Rebecca M. Tonigan
The Township Assessor, Rebecca Tonigan, provides the staff and direction to assess all Township properties. The property assessment is the basis from which all local taxing bodies receive funds from their yearly levies. The Assessor is your liaison to the Chief County Assessment office of Lake County. This office provides professional help on your real estate assessment and related items.
The assessment process of the Property Tax System, whose central theme, taken directly from the state constitution, is “equal treatment”, has been compromised. And “fairness”, the principle that should take precedence over all else, is the casualty. Inequities have become pervasive and the cause is systemic. The appeal process – a vital safeguard for the taxpayer to ensure fair and equitable assessments – is now creating inequities, not curing them. And the final result is an unfair shifting of the tax burden from those who appeal to those who do not.
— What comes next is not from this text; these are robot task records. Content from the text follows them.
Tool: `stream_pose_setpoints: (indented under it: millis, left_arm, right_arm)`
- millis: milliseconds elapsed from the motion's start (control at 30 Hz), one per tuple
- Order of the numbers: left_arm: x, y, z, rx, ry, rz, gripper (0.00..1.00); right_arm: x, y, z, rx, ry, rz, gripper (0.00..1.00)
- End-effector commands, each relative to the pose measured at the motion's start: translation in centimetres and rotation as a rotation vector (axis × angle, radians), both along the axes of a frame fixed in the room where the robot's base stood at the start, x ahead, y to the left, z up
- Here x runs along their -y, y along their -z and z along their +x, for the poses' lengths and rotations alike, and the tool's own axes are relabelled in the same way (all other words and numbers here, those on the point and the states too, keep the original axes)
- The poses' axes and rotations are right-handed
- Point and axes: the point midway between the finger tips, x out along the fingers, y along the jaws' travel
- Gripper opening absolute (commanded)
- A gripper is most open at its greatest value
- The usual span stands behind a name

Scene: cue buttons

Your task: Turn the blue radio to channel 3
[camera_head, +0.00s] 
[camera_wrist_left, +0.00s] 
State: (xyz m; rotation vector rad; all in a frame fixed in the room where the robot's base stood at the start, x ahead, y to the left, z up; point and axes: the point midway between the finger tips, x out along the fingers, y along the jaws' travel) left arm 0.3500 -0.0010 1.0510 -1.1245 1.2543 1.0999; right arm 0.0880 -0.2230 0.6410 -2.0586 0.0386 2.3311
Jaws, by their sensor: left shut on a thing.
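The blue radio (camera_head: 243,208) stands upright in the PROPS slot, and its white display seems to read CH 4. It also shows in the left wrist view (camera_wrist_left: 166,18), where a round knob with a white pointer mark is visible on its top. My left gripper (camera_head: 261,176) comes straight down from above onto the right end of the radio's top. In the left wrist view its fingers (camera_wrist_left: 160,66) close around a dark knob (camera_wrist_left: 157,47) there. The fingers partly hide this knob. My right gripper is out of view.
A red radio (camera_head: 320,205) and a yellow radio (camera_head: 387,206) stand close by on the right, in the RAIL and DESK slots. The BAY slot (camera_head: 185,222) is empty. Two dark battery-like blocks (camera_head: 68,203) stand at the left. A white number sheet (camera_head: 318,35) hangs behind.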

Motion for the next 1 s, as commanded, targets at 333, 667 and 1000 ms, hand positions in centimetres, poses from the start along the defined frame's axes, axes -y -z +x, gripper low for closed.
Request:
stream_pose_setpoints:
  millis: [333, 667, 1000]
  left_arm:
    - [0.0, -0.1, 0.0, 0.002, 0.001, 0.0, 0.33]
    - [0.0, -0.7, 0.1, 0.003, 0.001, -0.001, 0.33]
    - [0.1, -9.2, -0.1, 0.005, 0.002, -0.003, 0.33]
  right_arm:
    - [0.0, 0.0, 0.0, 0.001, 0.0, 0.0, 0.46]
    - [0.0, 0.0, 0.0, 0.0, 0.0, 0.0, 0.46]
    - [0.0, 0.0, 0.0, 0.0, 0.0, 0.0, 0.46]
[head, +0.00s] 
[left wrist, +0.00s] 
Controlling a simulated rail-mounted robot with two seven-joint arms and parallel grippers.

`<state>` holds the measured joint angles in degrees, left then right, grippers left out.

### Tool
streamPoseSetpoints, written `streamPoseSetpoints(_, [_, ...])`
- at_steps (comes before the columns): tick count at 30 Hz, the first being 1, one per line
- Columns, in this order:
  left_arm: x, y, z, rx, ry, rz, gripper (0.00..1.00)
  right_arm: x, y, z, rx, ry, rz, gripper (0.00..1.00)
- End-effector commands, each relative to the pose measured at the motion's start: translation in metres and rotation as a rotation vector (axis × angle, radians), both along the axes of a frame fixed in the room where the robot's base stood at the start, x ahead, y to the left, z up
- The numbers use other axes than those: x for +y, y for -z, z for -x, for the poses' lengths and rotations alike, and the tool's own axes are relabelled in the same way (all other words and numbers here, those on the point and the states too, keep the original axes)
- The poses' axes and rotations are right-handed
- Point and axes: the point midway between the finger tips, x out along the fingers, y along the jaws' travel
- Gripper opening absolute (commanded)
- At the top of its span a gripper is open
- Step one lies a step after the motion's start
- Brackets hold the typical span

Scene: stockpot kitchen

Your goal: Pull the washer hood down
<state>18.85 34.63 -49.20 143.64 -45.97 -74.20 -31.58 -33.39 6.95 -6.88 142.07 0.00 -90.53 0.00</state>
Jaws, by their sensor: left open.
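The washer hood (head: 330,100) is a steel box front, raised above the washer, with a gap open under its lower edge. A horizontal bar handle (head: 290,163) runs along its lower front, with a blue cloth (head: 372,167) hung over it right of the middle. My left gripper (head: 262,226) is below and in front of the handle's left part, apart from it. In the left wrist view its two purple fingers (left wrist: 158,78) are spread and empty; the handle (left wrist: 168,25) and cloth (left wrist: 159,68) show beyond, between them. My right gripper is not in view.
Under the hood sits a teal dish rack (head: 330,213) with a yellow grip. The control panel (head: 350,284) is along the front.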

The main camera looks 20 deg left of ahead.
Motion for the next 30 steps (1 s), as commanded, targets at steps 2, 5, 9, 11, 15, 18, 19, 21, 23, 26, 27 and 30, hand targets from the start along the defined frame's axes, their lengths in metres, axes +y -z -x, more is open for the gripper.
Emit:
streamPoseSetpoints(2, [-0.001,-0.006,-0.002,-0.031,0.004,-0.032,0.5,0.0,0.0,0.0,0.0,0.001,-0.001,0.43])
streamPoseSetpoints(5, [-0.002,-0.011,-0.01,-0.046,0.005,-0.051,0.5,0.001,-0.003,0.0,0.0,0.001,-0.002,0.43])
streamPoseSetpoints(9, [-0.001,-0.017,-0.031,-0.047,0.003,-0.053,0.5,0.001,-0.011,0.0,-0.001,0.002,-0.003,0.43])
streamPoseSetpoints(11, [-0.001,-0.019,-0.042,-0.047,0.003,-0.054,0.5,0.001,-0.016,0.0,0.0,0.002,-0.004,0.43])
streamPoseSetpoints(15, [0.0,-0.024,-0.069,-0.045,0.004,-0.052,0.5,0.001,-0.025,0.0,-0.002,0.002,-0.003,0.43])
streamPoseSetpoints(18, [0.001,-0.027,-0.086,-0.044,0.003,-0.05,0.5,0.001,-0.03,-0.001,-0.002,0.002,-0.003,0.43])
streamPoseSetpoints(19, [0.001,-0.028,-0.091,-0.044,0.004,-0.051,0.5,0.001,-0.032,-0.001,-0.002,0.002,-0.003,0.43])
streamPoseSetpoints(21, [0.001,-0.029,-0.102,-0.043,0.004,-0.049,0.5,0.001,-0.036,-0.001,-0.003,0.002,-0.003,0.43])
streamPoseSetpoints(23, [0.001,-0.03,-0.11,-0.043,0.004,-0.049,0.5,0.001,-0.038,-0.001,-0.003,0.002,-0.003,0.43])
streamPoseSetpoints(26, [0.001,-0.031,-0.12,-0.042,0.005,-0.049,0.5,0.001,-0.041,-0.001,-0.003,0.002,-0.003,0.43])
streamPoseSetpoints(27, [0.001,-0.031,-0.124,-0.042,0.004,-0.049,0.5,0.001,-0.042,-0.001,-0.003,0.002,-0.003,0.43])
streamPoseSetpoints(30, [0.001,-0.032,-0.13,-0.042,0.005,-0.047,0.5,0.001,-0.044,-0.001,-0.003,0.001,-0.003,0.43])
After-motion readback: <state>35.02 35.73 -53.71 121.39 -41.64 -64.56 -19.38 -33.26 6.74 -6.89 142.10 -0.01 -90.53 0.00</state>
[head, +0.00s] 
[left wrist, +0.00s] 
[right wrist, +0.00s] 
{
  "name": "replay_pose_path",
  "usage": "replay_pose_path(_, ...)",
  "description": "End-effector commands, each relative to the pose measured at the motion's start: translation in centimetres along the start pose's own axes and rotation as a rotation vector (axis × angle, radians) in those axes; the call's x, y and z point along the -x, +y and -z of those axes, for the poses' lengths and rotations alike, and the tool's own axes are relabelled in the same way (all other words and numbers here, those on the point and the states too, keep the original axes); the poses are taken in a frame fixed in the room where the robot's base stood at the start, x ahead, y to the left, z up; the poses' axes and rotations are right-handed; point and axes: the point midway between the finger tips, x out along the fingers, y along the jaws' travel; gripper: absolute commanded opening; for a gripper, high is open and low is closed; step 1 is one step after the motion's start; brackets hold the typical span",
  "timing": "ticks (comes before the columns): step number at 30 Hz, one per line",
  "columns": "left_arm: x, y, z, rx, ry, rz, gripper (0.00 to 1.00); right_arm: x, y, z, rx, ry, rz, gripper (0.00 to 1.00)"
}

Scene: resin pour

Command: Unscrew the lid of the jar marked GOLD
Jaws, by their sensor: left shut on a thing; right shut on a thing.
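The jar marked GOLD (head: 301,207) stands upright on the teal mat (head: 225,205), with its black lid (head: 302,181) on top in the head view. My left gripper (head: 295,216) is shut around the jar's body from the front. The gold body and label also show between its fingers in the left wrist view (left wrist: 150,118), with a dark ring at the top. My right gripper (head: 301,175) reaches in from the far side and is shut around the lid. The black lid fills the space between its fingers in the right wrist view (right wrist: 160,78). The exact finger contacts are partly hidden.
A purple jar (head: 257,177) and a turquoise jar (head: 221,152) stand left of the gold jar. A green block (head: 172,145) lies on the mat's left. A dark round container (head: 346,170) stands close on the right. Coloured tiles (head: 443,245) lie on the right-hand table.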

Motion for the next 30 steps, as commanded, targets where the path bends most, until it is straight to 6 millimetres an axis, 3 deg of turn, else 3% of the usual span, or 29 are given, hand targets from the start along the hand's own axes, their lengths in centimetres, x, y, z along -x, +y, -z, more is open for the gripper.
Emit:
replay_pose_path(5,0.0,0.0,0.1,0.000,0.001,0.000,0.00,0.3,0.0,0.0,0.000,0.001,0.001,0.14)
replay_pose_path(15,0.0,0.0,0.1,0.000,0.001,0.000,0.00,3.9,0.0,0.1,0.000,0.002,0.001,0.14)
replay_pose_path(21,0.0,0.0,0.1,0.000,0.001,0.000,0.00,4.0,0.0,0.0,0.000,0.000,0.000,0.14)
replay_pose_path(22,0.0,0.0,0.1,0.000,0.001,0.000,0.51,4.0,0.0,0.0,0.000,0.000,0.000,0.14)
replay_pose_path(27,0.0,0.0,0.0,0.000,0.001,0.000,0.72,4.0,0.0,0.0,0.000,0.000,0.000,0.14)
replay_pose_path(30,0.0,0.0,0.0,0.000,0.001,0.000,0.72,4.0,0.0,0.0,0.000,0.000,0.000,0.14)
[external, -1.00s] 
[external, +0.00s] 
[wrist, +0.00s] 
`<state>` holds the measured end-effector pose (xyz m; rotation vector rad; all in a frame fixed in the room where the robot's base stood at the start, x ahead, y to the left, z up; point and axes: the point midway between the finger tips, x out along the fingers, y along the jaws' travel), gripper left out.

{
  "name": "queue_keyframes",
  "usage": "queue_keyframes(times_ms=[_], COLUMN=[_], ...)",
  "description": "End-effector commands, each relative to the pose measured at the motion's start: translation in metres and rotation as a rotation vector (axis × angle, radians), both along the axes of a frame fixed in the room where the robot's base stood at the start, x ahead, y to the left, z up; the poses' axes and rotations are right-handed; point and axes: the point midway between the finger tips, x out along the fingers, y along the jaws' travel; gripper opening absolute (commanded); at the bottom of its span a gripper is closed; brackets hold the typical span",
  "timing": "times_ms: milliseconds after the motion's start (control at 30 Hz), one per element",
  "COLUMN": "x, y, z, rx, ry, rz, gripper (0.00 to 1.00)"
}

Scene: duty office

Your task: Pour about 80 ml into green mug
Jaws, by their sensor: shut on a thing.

There is a crisis in the assessment process in Lake County that should not be ignored and the central cause is a double standard. The standard being used to determine the accuracy of an individual assessment at the Board of Review level is not the same as the state mandated standard that Assessors are required to use to determine the original assessment. While Assessors must determine market value from the sales occurring in the three years prior to the assessment date (35 ILCS 200/1-55), the Board of Review, by their own rules, determines market value from the sales closest to the assessment date. In other words, the Board of Review is “correcting” assessments to the current market, while the Assessor is not assessing to the current market. This double standard has become a decided advantage to those filing appeals with the Board of Review. Taxpayers who file an appeal are receiving reductions in their assessments that those who do not file are not getting.
Because assessments distribute the tax burden, the number one concern and responsibility of township assessors is uniformity; uniform assessments distribute the tax burden in a fair and equitable manner. But Board of Review decisions, which do not consider the impact to overall uniformity and other taxpayers, are now having the effect of giving a “tax advantage” to the taxpayer who successfully appeals, at the expense of those who do not. The inequities created by Board of Review decisions have now produced many situations, throughout Lake County, of homeowners in the same subdivision with very similar properties paying vastly different tax bills.
And, as this “tax advantage” has become more apparent to taxpayers, we have seen a dramatic increase in the number of appeals filed. Since 2006 the number of complaints filed with the Board of Review has increased by over 700%. In 2006, there were 3,600 complaints, representing 1.4 % of the parcels in the county. In 2011 that number had increased to 25,500 complaints or nearly 10% of parcels. Of that 10%, most will receive an assessment reduction. But it will be at the expense of the 90% who didn’t file. The 90% will see an unfair increase in their tax bills as the tax burden is shifted from the “complainers” to the “non-complainers”.
The workload for both the Board of Review and the Assessors is already staggering and there is no reason to expect it to get better in the near future if the double standard persists. For that reason the Chief County Assessment Officer of Lake County, Martin Paulson, in conjunction with Senator Terry Link, is proposing that Assessors in Lake County be required to turn over their assessments to the Chief County Assessment Officer by July 15th, rather than the current deadline of October 15th (SB 408 SAM 1). He argues that “this change is in the best interest of the taxpayers in Lake County, along with providing a better timetable for our Board of Review.” The fact that this change may greatly shorten the timetable of the Assessors – those individuals charged with the responsibility of determining the assessments to begin with – is not even considered.
We would argue strongly that this measure will not improve assessment quality; it will only expedite the work flow for the Board of Review – at the expense of the Assessors. Sadly, it does not address the core problem, which is the different standards being used to determine assessments (the Assessor) and then review them (the Board of Review). As long as this double standard exists, the unfair shifting of the tax burden will continue and more and more taxpayers will realize that some are getting relief at the expense of the rest. The current system is actually encouraging taxpayers to file an appeal.
Uniformity – spreading the tax burden as fairly as possible – should be the primary goal of everyone involved in the property tax system, and this should be the goal of any legislative change.